Robot episode data
** begin **

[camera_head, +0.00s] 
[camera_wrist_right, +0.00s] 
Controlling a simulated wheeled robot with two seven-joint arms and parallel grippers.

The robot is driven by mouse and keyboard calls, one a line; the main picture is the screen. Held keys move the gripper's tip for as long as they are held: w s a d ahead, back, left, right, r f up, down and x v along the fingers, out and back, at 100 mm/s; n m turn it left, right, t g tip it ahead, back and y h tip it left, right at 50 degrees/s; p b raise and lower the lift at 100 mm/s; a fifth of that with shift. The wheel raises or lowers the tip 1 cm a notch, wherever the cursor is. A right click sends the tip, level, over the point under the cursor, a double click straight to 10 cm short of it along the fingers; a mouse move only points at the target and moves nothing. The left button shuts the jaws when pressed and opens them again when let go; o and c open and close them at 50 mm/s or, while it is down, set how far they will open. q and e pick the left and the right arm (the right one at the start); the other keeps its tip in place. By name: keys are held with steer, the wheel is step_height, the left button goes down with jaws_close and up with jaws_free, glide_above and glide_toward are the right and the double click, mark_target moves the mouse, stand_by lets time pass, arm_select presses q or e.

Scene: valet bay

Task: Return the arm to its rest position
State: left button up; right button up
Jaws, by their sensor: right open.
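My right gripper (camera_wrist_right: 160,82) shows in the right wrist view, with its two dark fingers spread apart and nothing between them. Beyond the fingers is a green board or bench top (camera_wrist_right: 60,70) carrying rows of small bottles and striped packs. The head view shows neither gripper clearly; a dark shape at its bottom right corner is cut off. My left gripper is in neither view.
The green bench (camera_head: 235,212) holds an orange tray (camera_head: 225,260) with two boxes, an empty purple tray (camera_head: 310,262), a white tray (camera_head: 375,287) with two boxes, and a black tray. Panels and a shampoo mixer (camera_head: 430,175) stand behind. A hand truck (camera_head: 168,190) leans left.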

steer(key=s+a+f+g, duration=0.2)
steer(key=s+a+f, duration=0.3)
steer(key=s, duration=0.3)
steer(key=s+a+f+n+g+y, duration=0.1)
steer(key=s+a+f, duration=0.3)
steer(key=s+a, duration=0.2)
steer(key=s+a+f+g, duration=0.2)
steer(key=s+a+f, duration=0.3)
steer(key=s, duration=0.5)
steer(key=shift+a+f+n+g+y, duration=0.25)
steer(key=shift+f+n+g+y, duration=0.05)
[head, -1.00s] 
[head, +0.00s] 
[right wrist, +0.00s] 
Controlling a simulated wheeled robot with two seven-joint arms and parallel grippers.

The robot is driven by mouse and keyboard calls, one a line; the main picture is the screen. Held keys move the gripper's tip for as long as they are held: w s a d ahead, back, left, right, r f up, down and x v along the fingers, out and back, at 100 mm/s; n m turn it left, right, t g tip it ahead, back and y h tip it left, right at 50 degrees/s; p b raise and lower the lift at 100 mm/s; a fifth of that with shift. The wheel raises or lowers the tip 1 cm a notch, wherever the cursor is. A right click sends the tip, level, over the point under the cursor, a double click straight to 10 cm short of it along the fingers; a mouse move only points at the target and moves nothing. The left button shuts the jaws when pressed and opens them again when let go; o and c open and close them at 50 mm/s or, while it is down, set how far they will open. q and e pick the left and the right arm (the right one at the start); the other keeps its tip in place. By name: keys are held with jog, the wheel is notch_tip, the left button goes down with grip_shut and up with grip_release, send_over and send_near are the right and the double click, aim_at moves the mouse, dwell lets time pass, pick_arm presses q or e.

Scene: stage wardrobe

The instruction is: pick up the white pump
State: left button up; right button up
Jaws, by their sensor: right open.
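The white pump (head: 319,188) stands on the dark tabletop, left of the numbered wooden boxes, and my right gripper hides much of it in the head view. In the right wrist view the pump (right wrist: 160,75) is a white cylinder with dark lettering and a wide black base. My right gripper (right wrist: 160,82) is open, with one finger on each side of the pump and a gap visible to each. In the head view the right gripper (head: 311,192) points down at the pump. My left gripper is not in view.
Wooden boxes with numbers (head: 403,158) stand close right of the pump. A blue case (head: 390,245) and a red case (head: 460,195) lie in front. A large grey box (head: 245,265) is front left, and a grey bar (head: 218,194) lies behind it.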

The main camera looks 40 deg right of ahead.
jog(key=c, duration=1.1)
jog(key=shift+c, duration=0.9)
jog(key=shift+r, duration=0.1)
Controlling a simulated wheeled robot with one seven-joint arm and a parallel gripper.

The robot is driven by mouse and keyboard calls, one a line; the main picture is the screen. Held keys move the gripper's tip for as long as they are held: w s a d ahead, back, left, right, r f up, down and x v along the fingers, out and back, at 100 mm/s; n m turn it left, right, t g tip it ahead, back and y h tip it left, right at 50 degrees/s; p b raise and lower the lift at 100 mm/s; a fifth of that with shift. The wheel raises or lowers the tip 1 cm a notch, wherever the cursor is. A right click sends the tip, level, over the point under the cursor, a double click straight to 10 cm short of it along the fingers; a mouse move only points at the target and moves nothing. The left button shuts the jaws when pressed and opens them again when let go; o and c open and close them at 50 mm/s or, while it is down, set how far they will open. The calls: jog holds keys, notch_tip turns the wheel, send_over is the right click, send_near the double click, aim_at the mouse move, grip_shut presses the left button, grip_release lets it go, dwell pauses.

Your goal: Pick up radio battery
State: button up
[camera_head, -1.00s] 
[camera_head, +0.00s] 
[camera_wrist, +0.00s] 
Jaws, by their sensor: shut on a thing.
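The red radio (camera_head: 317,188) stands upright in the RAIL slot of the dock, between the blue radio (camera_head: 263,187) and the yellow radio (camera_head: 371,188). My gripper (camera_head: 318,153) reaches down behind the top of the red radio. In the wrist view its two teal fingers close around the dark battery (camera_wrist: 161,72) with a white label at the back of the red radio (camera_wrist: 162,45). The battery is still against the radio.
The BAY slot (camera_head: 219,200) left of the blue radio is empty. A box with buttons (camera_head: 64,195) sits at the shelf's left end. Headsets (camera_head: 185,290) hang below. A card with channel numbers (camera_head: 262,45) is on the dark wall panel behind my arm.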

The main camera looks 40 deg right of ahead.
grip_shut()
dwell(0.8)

** end **

# TASK OBJECTIVE:
Work out how many lines of the data above hold the word "Scene", and write only the count.

# EXERCISE RESULT:
2